Are you referring to the magnetic pole switch? That happens every 200-1M years, according to patterns on the seafloor. It’s been estimated that the last reversal was 780,000 years ago, so it theoretically could be any day now.
With that being said, I doubt that humanity will agree to turn all maps 180° to correspond.
Since it's an archipelago underneath then most, if not all, of those islands would have a southern coast. The only way to not have a southern coast is to have the landmass directly on top of the pole, which could only happen for one island (if no ice is present)
To move a continent north of the equator at the rate of 1 CM per year? You might need a bigger napkin.
Antarctica’s leading coast is 10,000 KM from the equator. Assuming it’s able to continue through Southern Africa at the same rate, it would take 100 billion years to have a northern coast.

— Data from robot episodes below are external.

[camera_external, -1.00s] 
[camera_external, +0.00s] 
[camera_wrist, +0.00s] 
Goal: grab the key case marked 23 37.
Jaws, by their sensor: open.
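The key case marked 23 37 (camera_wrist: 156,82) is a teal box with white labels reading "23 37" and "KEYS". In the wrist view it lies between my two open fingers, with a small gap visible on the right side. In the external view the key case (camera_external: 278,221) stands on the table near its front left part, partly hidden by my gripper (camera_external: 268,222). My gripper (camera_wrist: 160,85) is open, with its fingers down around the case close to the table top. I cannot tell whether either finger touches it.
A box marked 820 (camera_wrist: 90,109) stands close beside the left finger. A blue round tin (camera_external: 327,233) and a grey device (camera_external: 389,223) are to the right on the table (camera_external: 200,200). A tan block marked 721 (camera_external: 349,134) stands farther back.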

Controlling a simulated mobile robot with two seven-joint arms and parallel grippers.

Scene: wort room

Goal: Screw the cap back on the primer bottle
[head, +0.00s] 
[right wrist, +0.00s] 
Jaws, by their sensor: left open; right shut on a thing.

southern or northern coast. I had deleted my comment already because I misread yours, but I had mathed the time to move away from the pole, producing a southern coast. not time to cross the equator
You’re right, that would create a northern coast. That would be closer to 300M years, assuming it can continue to move at the rate of 1 CM/year, straight through Africa. Antarctica is ~4,500 KM across. The leading coast is only 1,287 KM from the South Pole, leaving 3,213 KM of land needed to migrate from the Pacific side. That would take 321,300,000 years.